Do this: Every entry must be duplicated precisely as written.
------ Dataset ------
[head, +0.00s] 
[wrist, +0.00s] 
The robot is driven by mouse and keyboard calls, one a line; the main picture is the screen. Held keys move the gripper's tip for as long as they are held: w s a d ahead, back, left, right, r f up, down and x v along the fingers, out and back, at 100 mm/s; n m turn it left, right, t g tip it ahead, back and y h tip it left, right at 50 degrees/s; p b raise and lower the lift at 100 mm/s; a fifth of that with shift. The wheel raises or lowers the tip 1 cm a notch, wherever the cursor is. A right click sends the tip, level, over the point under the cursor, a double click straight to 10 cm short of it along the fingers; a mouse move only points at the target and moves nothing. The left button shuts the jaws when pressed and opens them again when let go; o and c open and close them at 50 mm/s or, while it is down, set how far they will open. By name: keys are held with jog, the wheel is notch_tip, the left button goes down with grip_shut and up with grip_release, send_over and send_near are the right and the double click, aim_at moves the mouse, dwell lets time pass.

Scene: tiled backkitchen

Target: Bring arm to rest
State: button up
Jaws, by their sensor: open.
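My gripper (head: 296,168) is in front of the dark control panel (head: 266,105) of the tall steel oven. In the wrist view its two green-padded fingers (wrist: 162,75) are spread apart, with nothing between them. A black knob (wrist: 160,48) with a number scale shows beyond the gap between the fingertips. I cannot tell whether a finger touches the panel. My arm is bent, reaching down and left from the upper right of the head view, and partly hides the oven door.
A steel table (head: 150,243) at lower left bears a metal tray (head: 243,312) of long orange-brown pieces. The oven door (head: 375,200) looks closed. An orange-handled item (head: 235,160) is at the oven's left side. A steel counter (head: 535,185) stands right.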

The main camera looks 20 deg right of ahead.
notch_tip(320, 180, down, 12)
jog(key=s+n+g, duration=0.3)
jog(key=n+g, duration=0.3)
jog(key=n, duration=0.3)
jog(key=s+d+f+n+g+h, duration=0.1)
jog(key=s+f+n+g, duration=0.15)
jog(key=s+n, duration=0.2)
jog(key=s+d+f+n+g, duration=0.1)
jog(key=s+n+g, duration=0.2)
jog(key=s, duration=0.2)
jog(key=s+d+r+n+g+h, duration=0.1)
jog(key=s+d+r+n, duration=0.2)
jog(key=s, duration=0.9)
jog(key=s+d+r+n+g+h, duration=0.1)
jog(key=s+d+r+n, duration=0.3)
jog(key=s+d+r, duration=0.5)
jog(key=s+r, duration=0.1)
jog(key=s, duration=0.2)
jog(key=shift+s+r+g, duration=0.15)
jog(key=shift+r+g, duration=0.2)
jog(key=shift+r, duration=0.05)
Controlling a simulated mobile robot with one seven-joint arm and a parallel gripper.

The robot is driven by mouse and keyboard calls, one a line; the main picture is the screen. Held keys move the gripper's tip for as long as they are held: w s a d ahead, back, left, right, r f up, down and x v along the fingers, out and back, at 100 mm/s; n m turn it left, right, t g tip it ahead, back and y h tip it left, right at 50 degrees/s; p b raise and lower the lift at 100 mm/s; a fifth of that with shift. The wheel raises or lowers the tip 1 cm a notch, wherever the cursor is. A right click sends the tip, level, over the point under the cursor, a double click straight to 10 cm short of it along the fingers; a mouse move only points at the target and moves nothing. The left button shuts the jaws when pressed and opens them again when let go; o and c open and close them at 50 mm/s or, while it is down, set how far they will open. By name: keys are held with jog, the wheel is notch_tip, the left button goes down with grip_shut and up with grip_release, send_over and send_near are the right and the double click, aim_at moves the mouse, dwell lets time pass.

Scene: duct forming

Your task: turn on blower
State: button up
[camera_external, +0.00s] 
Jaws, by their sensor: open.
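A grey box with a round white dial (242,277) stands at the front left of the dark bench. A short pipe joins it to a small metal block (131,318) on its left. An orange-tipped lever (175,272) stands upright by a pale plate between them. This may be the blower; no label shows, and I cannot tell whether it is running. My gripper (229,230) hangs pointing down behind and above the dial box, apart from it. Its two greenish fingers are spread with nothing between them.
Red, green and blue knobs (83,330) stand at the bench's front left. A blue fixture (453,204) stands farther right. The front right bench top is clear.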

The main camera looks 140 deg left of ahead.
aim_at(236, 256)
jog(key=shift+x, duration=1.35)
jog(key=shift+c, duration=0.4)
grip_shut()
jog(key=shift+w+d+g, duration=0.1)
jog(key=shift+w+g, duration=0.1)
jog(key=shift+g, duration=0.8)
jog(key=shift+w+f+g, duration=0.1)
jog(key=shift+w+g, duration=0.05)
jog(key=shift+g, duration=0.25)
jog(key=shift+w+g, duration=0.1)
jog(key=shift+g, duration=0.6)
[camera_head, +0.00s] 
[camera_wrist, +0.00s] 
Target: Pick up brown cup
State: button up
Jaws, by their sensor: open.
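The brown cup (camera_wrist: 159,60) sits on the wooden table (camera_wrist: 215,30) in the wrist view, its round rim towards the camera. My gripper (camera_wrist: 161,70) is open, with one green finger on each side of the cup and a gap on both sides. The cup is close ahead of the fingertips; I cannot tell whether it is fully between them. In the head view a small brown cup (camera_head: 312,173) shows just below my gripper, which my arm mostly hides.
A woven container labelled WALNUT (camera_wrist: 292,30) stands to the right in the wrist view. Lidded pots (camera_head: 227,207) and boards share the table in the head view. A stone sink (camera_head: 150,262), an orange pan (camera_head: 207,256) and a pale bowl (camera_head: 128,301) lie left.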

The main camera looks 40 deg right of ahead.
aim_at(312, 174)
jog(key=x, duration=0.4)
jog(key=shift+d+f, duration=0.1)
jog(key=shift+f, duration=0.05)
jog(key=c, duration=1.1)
------
Exercise solution:
[head, +0.00s] 
[wrist, +0.00s] 
The robot is driven by mouse and keyboard calls, one a line; the main picture is the screen. Held keys move the gripper's tip for as long as they are held: w s a d ahead, back, left, right, r f up, down and x v along the fingers, out and back, at 100 mm/s; n m turn it left, right, t g tip it ahead, back and y h tip it left, right at 50 degrees/s; p b raise and lower the lift at 100 mm/s; a fifth of that with shift. The wheel raises or lowers the tip 1 cm a notch, wherever the cursor is. A right click sends the tip, level, over the point under the cursor, a double click straight to 10 cm short of it along the fingers; a mouse move only points at the target and moves nothing. The left button shuts the jaws when pressed and opens them again when let go; o and c open and close them at 50 mm/s or, while it is down, set how far they will open. By name: keys are held with jog, the wheel is notch_tip, the left button goes down with grip_shut and up with grip_release, send_over and send_near are the right and the double click, aim_at moves the mouse, dwell lets time pass.

Scene: tiled backkitchen

Target: Bring arm to rest
State: button up
Jaws, by their sensor: open.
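My gripper (head: 296,168) is in front of the dark control panel (head: 266,105) of the tall steel oven. In the wrist view its two green-padded fingers (wrist: 162,75) are spread apart, with nothing between them. A black knob (wrist: 160,48) with a number scale shows beyond the gap between the fingertips. I cannot tell whether a finger touches the panel. My arm is bent, reaching down and left from the upper right of the head view, and partly hides the oven door.
A steel table (head: 150,243) at lower left bears a metal tray (head: 243,312) of long orange-brown pieces. The oven door (head: 375,200) looks closed. An orange-handled item (head: 235,160) is at the oven's left side. A steel counter (head: 535,185) stands right.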

The main camera looks 20 deg right of ahead.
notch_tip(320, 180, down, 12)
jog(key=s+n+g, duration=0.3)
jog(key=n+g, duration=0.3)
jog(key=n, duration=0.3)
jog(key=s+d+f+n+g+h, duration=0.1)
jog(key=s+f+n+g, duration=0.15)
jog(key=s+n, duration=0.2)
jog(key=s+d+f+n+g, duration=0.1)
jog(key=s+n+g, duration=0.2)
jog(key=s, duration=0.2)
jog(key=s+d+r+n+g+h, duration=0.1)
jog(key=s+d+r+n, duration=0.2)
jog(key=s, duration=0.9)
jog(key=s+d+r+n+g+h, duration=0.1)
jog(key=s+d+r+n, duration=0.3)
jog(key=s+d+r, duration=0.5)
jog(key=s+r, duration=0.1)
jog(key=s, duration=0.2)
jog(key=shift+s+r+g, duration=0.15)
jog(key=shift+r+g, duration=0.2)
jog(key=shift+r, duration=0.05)
Controlling a simulated mobile robot with one seven-joint arm and a parallel gripper.

The robot is driven by mouse and keyboard calls, one a line; the main picture is the screen. Held keys move the gripper's tip for as long as they are held: w s a d ahead, back, left, right, r f up, down and x v along the fingers, out and back, at 100 mm/s; n m turn it left, right, t g tip it ahead, back and y h tip it left, right at 50 degrees/s; p b raise and lower the lift at 100 mm/s; a fifth of that with shift. The wheel raises or lowers the tip 1 cm a notch, wherever the cursor is. A right click sends the tip, level, over the point under the cursor, a double click straight to 10 cm short of it along the fingers; a mouse move only points at the target and moves nothing. The left button shuts the jaws when pressed and opens them again when let go; o and c open and close them at 50 mm/s or, while it is down, set how far they will open. By name: keys are held with jog, the wheel is notch_tip, the left button goes down with grip_shut and up with grip_release, send_over and send_near are the right and the double click, aim_at moves the mouse, dwell lets time pass.

Scene: duct forming

Your task: turn on blower
State: button up
[camera_external, +0.00s] 
Jaws, by their sensor: open.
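A grey box with a round white dial (242,277) stands at the front left of the dark bench. A short pipe joins it to a small metal block (131,318) on its left. An orange-tipped lever (175,272) stands upright by a pale plate between them. This may be the blower; no label shows, and I cannot tell whether it is running. My gripper (229,230) hangs pointing down behind and above the dial box, apart from it. Its two greenish fingers are spread with nothing between them.
Red, green and blue knobs (83,330) stand at the bench's front left. A blue fixture (453,204) stands farther right. The front right bench top is clear.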

The main camera looks 140 deg left of ahead.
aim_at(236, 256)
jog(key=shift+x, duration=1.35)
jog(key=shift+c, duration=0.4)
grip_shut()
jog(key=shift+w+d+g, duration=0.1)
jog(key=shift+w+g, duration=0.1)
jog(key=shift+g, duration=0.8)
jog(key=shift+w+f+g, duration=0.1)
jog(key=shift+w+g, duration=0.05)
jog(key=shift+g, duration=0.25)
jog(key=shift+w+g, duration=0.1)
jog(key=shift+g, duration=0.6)
[camera_head, +0.00s] 
[camera_wrist, +0.00s] 
Target: Pick up brown cup
State: button up
Jaws, by their sensor: open.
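The brown cup (camera_wrist: 159,60) sits on the wooden table (camera_wrist: 215,30) in the wrist view, its round rim towards the camera. My gripper (camera_wrist: 161,70) is open, with one green finger on each side of the cup and a gap on both sides. The cup is close ahead of the fingertips; I cannot tell whether it is fully between them. In the head view a small brown cup (camera_head: 312,173) shows just below my gripper, which my arm mostly hides.
A woven container labelled WALNUT (camera_wrist: 292,30) stands to the right in the wrist view. Lidded pots (camera_head: 227,207) and boards share the table in the head view. A stone sink (camera_head: 150,262), an orange pan (camera_head: 207,256) and a pale bowl (camera_head: 128,301) lie left.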

The main camera looks 40 deg right of ahead.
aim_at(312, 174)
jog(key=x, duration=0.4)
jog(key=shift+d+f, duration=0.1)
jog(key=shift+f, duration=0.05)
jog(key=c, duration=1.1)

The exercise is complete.